### Information supplied
▬▬▬
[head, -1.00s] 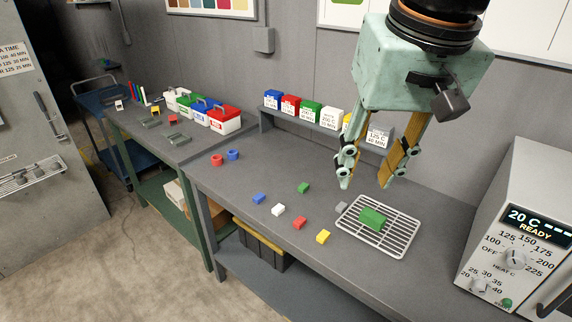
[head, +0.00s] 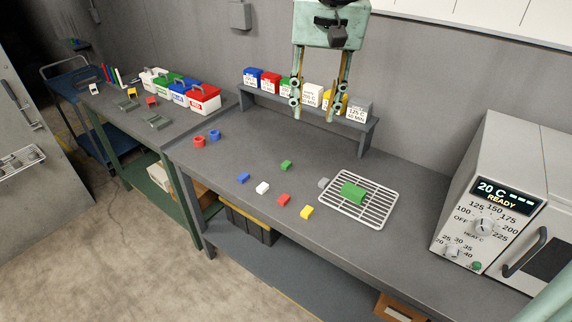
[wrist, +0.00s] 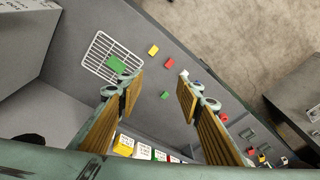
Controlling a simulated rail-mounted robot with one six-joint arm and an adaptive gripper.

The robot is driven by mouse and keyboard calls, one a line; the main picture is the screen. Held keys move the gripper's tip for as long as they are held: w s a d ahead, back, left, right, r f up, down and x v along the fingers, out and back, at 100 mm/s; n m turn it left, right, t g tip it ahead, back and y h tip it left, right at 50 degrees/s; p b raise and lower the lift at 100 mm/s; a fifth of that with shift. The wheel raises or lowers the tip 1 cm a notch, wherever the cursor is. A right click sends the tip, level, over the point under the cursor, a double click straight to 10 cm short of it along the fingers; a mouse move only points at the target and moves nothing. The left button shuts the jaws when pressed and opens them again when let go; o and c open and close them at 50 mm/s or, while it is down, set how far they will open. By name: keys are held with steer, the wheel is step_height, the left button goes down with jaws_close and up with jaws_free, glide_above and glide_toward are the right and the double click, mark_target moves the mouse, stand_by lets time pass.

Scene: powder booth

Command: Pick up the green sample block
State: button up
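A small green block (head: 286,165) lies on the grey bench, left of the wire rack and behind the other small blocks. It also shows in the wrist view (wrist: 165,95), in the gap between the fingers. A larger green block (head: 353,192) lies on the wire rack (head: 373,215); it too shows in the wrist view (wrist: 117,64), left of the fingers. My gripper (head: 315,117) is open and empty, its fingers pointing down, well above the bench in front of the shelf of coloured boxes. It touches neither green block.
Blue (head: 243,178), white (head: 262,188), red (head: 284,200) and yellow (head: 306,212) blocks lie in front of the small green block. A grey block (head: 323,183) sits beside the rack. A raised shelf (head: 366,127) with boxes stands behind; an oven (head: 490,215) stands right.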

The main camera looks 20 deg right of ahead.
▬▬▬
### Required work
Word for word, quote the lines above. Omit the pictures.

### Finished exercise
[head, -1.00s] 
[head, +0.00s] 
[wrist, +0.00s] 
Controlling a simulated rail-mounted robot with one six-joint arm and an adaptive gripper.

The robot is driven by mouse and keyboard calls, one a line; the main picture is the screen. Held keys move the gripper's tip for as long as they are held: w s a d ahead, back, left, right, r f up, down and x v along the fingers, out and back, at 100 mm/s; n m turn it left, right, t g tip it ahead, back and y h tip it left, right at 50 degrees/s; p b raise and lower the lift at 100 mm/s; a fifth of that with shift. The wheel raises or lowers the tip 1 cm a notch, wherever the cursor is. A right click sends the tip, level, over the point under the cursor, a double click straight to 10 cm short of it along the fingers; a mouse move only points at the target and moves nothing. The left button shuts the jaws when pressed and opens them again when let go; o and c open and close them at 50 mm/s or, while it is down, set how far they will open. By name: keys are held with steer, the wheel is step_height, the left button goes down with jaws_close and up with jaws_free, glide_above and glide_toward are the right and the double click, mark_target moves the mouse, stand_by lets time pass.

Scene: powder booth

Command: Pick up the green sample block
State: button up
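A small green block (head: 286,165) lies on the grey bench, left of the wire rack and behind the other small blocks. It also shows in the wrist view (wrist: 165,95), in the gap between the fingers. A larger green block (head: 353,192) lies on the wire rack (head: 373,215); it too shows in the wrist view (wrist: 117,64), left of the fingers. My gripper (head: 315,117) is open and empty, its fingers pointing down, well above the bench in front of the shelf of coloured boxes. It touches neither green block.
Blue (head: 243,178), white (head: 262,188), red (head: 284,200) and yellow (head: 306,212) blocks lie in front of the small green block. A grey block (head: 323,183) sits beside the rack. A raised shelf (head: 366,127) with boxes stands behind; an oven (head: 490,215) stands right.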

The main camera looks 20 deg right of ahead.

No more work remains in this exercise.